Michael Jordan Wins Rights To His Chinese Name In Trademark Battle

Michael Jordan Wins Rights To His Chinese Name In Trademark Battle

China’s Supreme People’s Court has officially ruled in favor of basketball legend Michael Jordan in a long-running trademark case against a sports company which traded under a name identical to Jordan’s Chinese name, Qiaodan.

The Chinese firm had shown “malicious intent” by registering trademarks for Jordan’s Chinese name, the judgement said. The ruling invokes Qiaodan Sports right to use Jordan’s name in Chinese characters, but it can continue to use the Romanized version.

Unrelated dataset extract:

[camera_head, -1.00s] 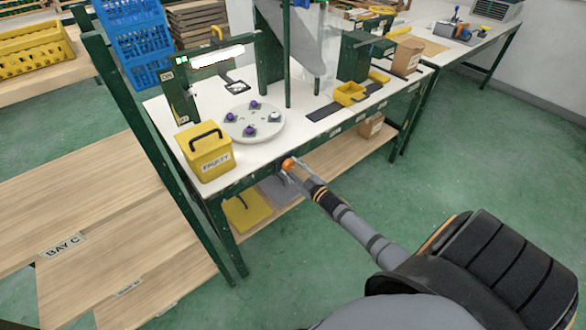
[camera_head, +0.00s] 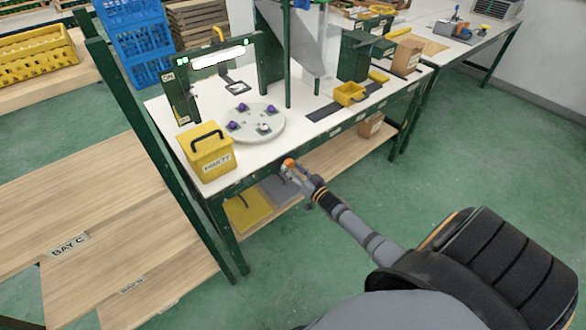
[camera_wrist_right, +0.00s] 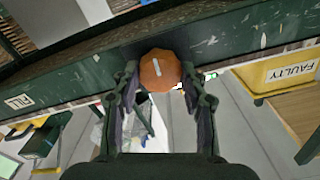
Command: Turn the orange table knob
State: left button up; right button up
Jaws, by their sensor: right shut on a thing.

Chief judge Tao Kaiyuan said there was an established link between Jordan and the Chinese characters for “Qiaodan,” which are commonly used by the public when referring to the former basketball player, meaning that Jordan was entitled to protection under the Trademark Law.

In a statement, Jordan, who’s also chief executive officer of Nike’s Brand Jordan Division, said that Chinese fans and consumers had always known him by the name Qiaodan.

“Chinese consumers deserve to know that Qiaodan Sports and its products have no connection to me,” Jordan said. “Nothing is more important than protecting your own name, and today’s decision shows the importance of that principle.”

The legal battle dates back to 2012 when Jordan first sued the company, which is based in the south-eastern Fujian province. Jordan argued that it had damaged his legal rights to his name and asked that Qiaodan Sports’ trademark registrations be removed.

Lower courts had ruled in favor of the Chinese company in 2014. At the time, the court stated Qiaodan “is the translation of a common family name in China and does not necessarily refer to the basketball star”, Xinhua news agency said. That decision was upheld by another court the following year. Representatives of the former Chicago Bulls player then said they would take the issue to China’s top court.

Qiaodan Sports, which operates about 6,000 shops selling shoes and sportswear in China, said in a post on its social media account that it had been using the Qiaodan name for 20 years, but would “respect the judgement.”